■ What you are asked to do ■
Find the string "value" in the listing and report every line that has it.

■ Data section ■

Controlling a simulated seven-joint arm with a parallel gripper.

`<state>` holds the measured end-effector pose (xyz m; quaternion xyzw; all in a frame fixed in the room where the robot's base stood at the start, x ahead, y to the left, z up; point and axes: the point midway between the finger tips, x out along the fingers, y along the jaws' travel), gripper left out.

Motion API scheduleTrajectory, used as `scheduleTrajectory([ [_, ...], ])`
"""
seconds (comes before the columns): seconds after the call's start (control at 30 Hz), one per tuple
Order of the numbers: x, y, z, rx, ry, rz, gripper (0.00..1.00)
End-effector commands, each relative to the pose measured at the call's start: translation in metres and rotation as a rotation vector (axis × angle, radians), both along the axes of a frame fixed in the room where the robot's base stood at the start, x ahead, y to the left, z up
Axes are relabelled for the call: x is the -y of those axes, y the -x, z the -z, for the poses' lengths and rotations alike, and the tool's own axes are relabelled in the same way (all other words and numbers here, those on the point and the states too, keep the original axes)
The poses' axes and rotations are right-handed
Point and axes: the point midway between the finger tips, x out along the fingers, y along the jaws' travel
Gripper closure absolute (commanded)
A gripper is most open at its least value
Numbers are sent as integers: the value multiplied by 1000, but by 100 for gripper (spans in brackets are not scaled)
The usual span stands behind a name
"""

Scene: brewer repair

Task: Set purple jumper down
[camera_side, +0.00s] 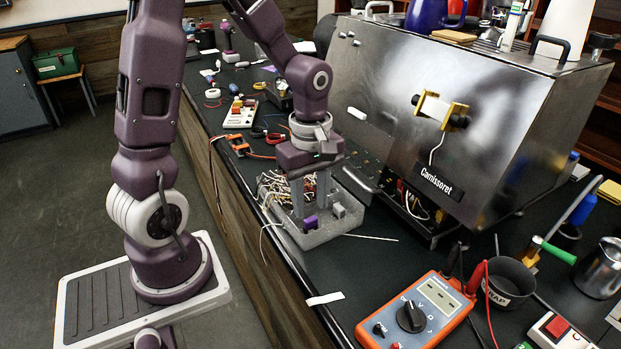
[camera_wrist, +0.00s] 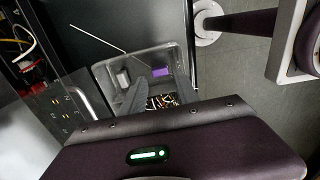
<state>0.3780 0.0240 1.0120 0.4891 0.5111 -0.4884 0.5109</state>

■ Problem solution ■
A gripper is most open at its least value
Numbers are sent as integers: the value multiplied by 1000, but by 100 for gripper (spans in brackets are not scaled)

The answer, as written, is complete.